Cregger mines her paranoia, the unsettling feeling that something is not right even as no actual threat presents itself. Get out of there, I wanted to urge Tess during the first 30 minutes, but I also understood the predicament she was in—she doesn’t want to appear rude to Keith or dash her chances at making it to the job interview. Her decision to stay is perfectly plausible. David Fincher sets one of the highest bars for depicting creeping dread; Barbarian doesn’t quite clear it, but it certainly offers a master class in wringing frights from both graphic violence and the viewer’s own imagination. (If you don’t want to be spoiled, you should stop reading further … and go watch Barbarian.)

Georgina Campbell standing, with trepidation, at the door of her Airbnb in "Barbarian"
20th Century Studios

After her interview, Tess explores the Airbnb’s basement and unearths a hidden door to a dank tunnel, which leads to a distressing subterranean room with a mounted camcorder and a bloody bed. She wisely flees, but Keith goes exploring and vanishes. Out of some mix of altruism and curiosity, Tess looks for him and finds even deeper tunnels—and a monstrous creature prowling within them. Keith is every inch the nice guy he presented himself to be, but unfortunately, he gets his head smashed to bits right as the audience figures that out.

I’d already be on board with Barbarian if it stopped there: a nice anxiety number followed by gory chaos in the basement. But just as the violence ramps up, Cregger cuts away from the entire situation and introduces a new character, AJ Gilbride (Justin Long). An entitled Hollywood actor, AJ is cruising down the highway singing along to Donovan’s “Riki Tiki Tavi.” The lighthearted switch is perhaps more of a shock than Keith’s skull getting pulped by a superhuman beast. AJ immediately comes off as villainous in his own right: He’s a sitcom star who has been credibly accused of rape by another actor, and his response to the charge is deep denial, both outwardly and inwardly.

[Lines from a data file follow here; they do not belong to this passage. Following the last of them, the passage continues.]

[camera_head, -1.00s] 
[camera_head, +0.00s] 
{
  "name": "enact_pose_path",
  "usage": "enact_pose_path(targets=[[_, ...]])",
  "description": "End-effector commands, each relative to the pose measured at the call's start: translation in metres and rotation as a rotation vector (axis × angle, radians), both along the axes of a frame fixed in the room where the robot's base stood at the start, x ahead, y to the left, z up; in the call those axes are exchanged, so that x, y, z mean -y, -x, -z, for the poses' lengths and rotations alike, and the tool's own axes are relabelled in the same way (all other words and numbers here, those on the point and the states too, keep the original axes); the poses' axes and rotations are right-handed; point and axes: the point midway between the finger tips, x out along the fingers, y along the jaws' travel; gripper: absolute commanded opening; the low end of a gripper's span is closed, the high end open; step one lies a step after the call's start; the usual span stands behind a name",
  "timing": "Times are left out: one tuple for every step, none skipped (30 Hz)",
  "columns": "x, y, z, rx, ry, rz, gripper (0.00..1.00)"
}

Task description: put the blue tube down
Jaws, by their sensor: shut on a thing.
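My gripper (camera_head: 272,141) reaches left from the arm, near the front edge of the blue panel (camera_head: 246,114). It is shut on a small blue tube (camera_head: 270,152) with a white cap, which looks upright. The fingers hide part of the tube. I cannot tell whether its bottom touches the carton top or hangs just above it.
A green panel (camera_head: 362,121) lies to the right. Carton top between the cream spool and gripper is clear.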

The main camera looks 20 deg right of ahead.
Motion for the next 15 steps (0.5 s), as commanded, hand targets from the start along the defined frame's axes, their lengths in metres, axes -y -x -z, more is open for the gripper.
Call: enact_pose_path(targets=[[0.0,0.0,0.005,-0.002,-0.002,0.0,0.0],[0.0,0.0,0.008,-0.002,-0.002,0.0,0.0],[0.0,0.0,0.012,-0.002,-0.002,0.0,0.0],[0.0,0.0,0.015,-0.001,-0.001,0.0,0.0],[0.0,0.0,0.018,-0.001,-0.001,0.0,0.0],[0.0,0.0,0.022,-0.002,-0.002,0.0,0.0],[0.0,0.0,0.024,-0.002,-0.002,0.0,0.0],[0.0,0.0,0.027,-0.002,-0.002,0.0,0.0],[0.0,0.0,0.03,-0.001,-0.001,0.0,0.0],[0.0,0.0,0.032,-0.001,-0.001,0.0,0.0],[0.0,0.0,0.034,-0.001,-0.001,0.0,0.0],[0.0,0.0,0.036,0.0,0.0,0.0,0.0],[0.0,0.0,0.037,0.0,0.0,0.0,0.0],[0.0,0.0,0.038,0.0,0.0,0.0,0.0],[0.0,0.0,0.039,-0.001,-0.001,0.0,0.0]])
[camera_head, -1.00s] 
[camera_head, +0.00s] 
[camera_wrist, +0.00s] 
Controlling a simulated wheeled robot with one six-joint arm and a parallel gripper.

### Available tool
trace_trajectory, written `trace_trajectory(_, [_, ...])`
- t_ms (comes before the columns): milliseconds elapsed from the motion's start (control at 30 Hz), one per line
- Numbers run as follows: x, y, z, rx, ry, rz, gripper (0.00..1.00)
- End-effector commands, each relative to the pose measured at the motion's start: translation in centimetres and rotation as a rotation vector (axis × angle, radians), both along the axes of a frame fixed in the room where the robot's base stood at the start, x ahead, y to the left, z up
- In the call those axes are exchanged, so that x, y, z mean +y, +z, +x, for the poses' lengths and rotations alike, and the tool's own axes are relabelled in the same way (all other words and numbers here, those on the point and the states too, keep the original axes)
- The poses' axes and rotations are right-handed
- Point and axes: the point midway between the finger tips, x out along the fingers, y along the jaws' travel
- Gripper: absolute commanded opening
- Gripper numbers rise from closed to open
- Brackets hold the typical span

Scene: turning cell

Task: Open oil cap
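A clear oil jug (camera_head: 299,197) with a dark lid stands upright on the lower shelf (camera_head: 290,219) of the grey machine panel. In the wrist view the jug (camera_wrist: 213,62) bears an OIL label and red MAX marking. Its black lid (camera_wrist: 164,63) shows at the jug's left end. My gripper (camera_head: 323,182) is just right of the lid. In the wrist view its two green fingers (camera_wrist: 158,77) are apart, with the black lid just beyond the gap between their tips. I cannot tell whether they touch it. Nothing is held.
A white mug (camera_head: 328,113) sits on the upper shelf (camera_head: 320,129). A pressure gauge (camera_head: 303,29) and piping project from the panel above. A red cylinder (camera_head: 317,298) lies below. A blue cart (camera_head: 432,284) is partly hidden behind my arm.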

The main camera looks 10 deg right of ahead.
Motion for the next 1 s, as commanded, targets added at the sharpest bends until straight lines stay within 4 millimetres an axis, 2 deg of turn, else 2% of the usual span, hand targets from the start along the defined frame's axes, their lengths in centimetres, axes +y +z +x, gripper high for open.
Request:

But his connection to the story isn’t clear until, looking to fund his legal defense, he decides to sell his extraneous properties—including a home in Detroit that is, of course, the very same Airbnb we’ve become well acquainted with. Cregger’s brilliance here is that this second horror narrative is a mirror image of the first. Tess and the viewer spend the first act of the film on the edge of their seat, wondering what awaits them around every corner of the little house. AJ barges into the same situation with complete obliviousness, eagerly measuring square footage while ignoring all warning signs, such as the empty glasses Keith and Tess left out. Essentially, this horror movie gets to have it both ways: It offers an unselfish hero (Tess) whom audiences can support, and a wincing buffoon whose inevitable comeuppance they can root for.

Eventually, AJ finds his way into the basement, Tess reemerges, and the origins of the brute in the tunnels are revealed. Barbarian laces each narrative loop with sharp social commentary. Tess’s most reckless decisions are made with the goal of helping someone; she’s not stupid, merely noble, which infuses her arc with a sad vulnerability. Although the monster is the biggest physical threat in the film, AJ represents a vile, cowardly rot—the kind Cregger has likely noticed in powerful men in his industry.

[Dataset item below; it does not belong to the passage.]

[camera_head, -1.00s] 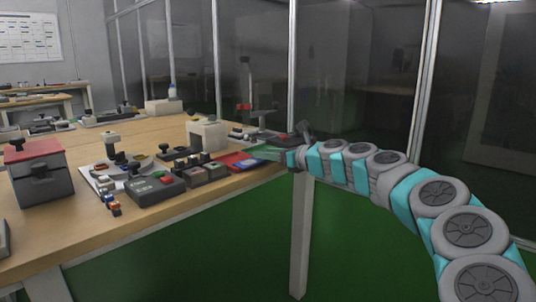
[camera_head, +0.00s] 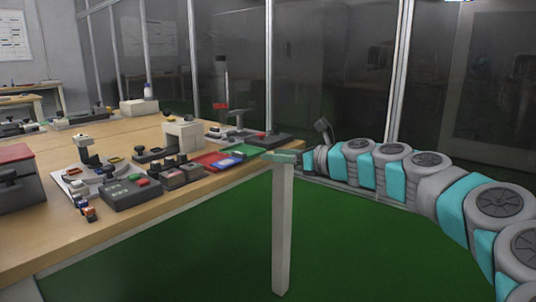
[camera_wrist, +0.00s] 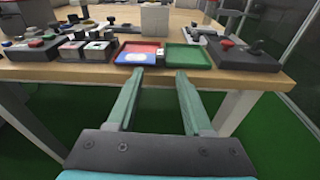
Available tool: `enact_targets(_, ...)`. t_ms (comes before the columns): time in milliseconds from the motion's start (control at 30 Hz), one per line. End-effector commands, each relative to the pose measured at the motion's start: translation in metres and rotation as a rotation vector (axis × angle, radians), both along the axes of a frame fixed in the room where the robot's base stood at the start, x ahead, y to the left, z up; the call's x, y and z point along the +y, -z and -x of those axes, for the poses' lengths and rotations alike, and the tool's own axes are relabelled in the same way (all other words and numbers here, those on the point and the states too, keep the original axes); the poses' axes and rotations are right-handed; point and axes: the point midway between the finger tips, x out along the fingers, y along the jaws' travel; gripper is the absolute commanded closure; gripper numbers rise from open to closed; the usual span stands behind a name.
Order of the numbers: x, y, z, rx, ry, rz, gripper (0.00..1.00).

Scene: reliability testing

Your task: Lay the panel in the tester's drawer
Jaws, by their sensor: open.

The film never underlines who the titular barbarian is, but part of the fun is deciding for yourself where to pin that label. Plenty of horror movies are roller-coaster rides that drop us off after 90 minutes with little else beyond the message “Monsters are scary.” Barbarian serves up all the requisite thrills with panache, but it also provokes deeper, longer-lasting reflections. That balance is why the film has continued spreading so organically months after its release, and why it’ll keep tempting viewers down to the basement for years to come.